GNH Lumber Outdoor Living

Heavy metal moves to Electric City


GHENT–Heavy metal music impresario Kenneth Randeze lost patience with Columbia County and pulled the plug on a proposal for a four-day concert July 15 to 18 at Meadowgreens on Route 9H. The festival, which he estimated would have attracted an audience of 5,000 per day, will now be held in Pattersonville near Schenectady, August 26 to 29.

Last week it looked like Mr. Randeze was making progress toward meeting county and state permit requirements. But he says he was then told by Michael Deruzzio, the acting environmental director at the county health department, that he would have to hire an engineer to work on enlarging the Meadowgreens campground. That was the last straw.

“The county didn’t want the event here,” said Meadowgreens owner Carmen Nero. “We were going to use local food, a local Portolet vender, local camping supplies. They would have bought a lot,” Mr. Nero said.

The owner of the golf course, campgrounds and the site where a fire early this year destroyed his restaurant had planned to fence off parts of his property to prevent crowds from getting too close to the runway at the Columbia County Airport.

Mr. Randeze had started to line up vendors to fulfill various festival needs, from tents and food, to sanitation and private jets. With the change of venue, those sales, including a $12,000 fee promised to the Greenport Rescue squad, will be transferred to the Pattersonville area, assuming the promoter can win approval there for his plans.

“They insulted my intelligence, my integrity, they talked down to me, they were rude.

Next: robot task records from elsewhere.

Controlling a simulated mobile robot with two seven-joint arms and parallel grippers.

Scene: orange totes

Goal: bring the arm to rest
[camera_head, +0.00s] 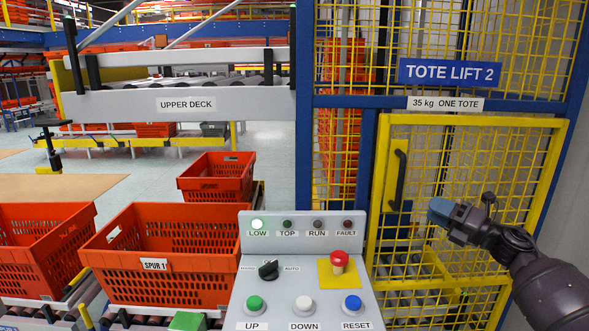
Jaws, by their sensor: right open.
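My right arm comes in from the lower right. Its gripper (443,212), dark with a blue-grey tip, is raised in front of the yellow mesh gate (472,119) of the tote lift. It is open, and I see nothing held in it. It appears to the right of the gate's black handle (398,180), and I cannot tell how far it is from the mesh. My left gripper is not in view.
Orange totes (160,289) sit on rollers at the left. The upper deck (186,104) is behind them. Blue posts (369,160) frame the lift.

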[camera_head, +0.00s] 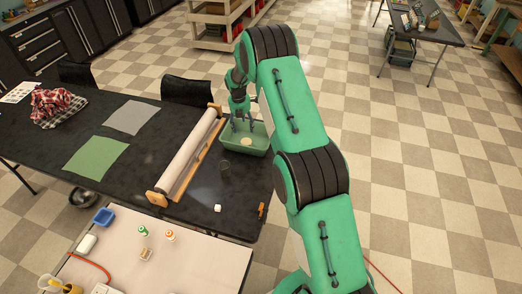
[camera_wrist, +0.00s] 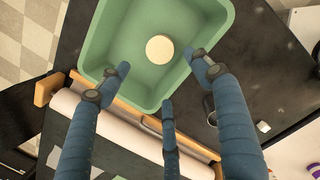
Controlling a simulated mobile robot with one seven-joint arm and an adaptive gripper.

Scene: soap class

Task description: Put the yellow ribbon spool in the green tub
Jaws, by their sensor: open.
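The green tub (camera_head: 261,150) stands on the dark table at its right end, and it fills the top of the wrist view (camera_wrist: 92,45). A pale cream-yellow round thing (camera_wrist: 159,49) lies on the tub's floor, and it also shows in the head view (camera_head: 245,141). I cannot tell whether it is the yellow ribbon spool; no hole or ribbon shows. My gripper (camera_head: 240,121) is over the tub, pointing down. In the wrist view its fingers (camera_wrist: 161,78) are spread wide, with nothing held between them.
A long paper roll on a wooden holder (camera_head: 188,155) lies left of the tub. A dark cup (camera_head: 225,167) and a small white block (camera_head: 217,208) are near it. Green (camera_head: 143,231) and orange-topped (camera_head: 170,236) small items stand on the pale front table.

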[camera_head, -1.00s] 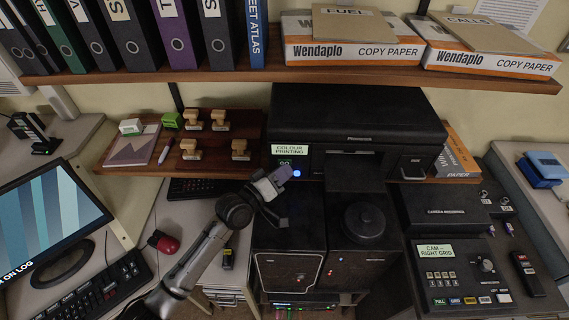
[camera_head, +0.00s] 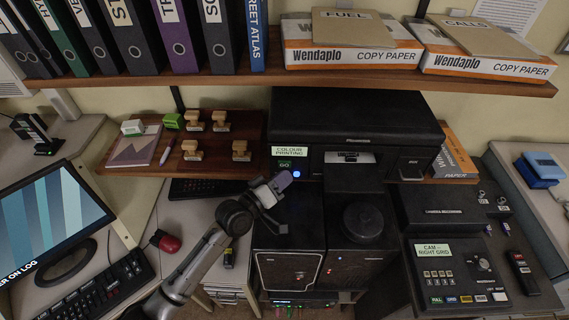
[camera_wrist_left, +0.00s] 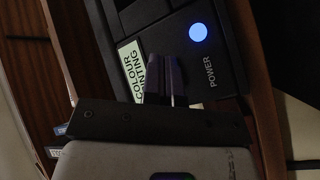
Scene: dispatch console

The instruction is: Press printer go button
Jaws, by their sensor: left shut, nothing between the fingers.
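The black printer (camera_head: 355,108) stands on the shelf below the copy paper. Its front left carries a "COLOUR PRINTING" display (camera_head: 290,151), a small button marked GO in green (camera_head: 286,164) and a lit blue power button (camera_head: 297,174). A pale sheet (camera_head: 349,157) shows in the output slot. My left gripper (camera_head: 284,181) is shut and empty, just below the GO button and close to the printer front. In the left wrist view, the shut fingers (camera_wrist_left: 164,75) lie beside the display and the blue power button (camera_wrist_left: 199,34); the GO button looks hidden behind them. My right gripper is out of view.
Wooden stamps (camera_head: 192,150) stand on the shelf left of the printer. A black unit with a round knob (camera_head: 363,222) sits below the printer, and a camera control panel (camera_head: 455,270) is at right. The upper shelf (camera_head: 200,79) holds binders and paper boxes.

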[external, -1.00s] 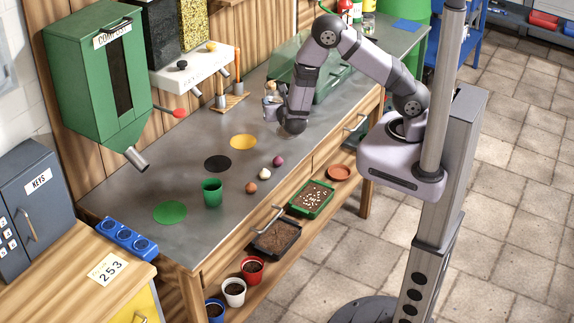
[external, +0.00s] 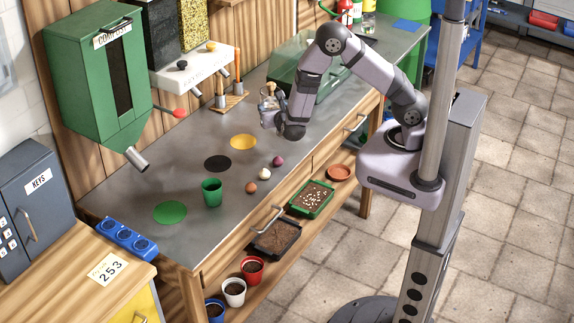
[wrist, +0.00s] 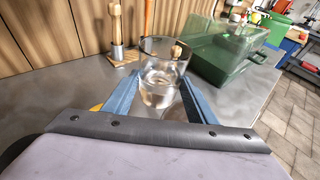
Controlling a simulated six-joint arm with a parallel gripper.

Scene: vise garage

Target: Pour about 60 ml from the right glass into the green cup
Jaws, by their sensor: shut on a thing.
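The green cup (external: 211,192) stands upright on the grey bench top, left of my gripper in the external view. My gripper (external: 268,117) is shut on a clear glass; its blue fingers lie on either side of it in the wrist view (wrist: 158,98). The glass (wrist: 162,75) looks upright and holds clear liquid. It is apart from the green cup. Whether its base touches the bench I cannot tell. In the external view the glass is small and partly covered by my gripper.
Green (external: 170,212), black (external: 217,163) and yellow (external: 243,142) discs lie flat on the bench. Brown (external: 251,188), white (external: 264,174) and purple (external: 278,160) bulbs lie near the front edge. A green transparent-lidded box (external: 312,75) stands behind my gripper. A dispenser spout (external: 137,158) overhangs the left.

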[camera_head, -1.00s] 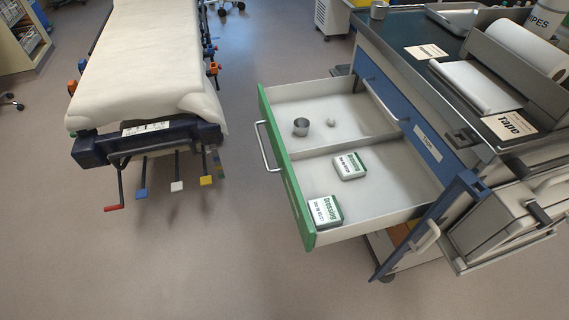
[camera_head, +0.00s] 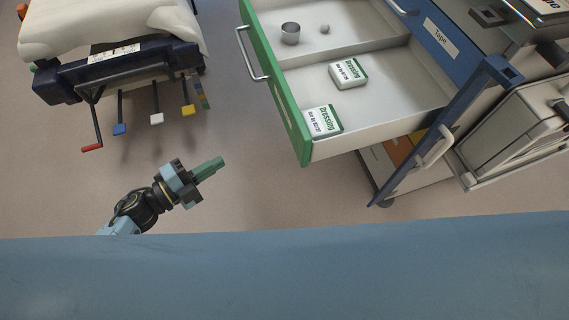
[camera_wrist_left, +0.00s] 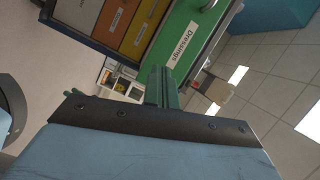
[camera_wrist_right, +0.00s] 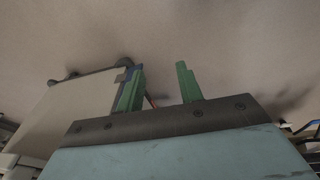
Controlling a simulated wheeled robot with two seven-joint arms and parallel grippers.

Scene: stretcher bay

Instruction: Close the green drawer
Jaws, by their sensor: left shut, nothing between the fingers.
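The green drawer (camera_head: 275,85) stands pulled out from the blue-framed cart in the head view, with a metal bar handle (camera_head: 251,54) on its front. Inside lie two dressing packs (camera_head: 348,73), a small metal cup (camera_head: 290,34) and a small white ball. In the left wrist view its green front (camera_wrist_left: 188,40) carries a "Dressings" label. My left gripper (camera_head: 219,163) is shut and empty, left of and in front of the drawer, apart from it. My right gripper shows only in the right wrist view (camera_wrist_right: 160,90), with its green fingers apart and nothing between them.
A stretcher (camera_head: 110,30) with coloured pedals stands at the left. The cart's blue side panel (camera_head: 440,130) with a white handle juts forward at the right. Open floor (camera_head: 250,190) lies between stretcher and cart. The left wrist view shows orange and yellow drawers (camera_wrist_left: 125,22) beside the green one.

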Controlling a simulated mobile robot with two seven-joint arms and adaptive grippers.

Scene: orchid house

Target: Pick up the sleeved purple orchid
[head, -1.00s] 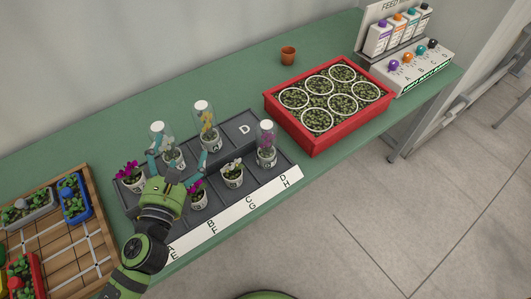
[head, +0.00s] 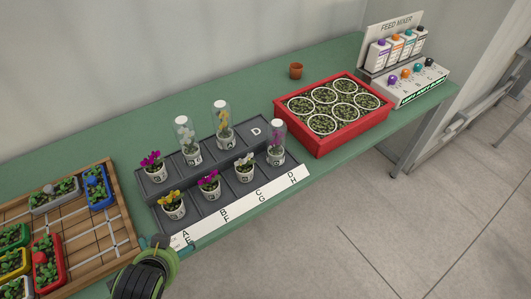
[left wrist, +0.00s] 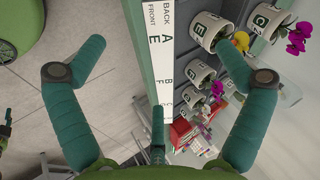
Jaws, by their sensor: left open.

I don’t have to tolerate that, nor will I. I cannot imagine that everyone is against this,” said Mr. Randeze in a phone conversation Monday. “I’m not looking for trouble, I need to move on,” he said.

“I’m disappointed that another county will benefit from this and we won’t,” said Hillsdale Supervisor Art Baer (R), the finance officer for the county Board of Supervisors. “If they could have complied with all our health and safety requirements, the county would have generated significant revenue,” he said.

Mr. Baer estimates that the festival might have led to people spending around $1 million during the four-day event for food, wine, liquor, gas, store sales, garbage disposal services and sales tax. “The B&B’s and motels usually fill up, as they did during Falcon Ridge,” he said.

“At end of the day, what I like about festivals is they clean up everything after it’s over, then they leave and then they come back again the following year, without taxing our infrastructure during the year. Our county really should encourage these types of things,” Mr. Baer said.

“This was bringing new money into Columbia County and they chased the people away,” said Mr. Nero, sounding determined to turn Meadowgreens into “a place where we can have festivals here. We will have them,” he said.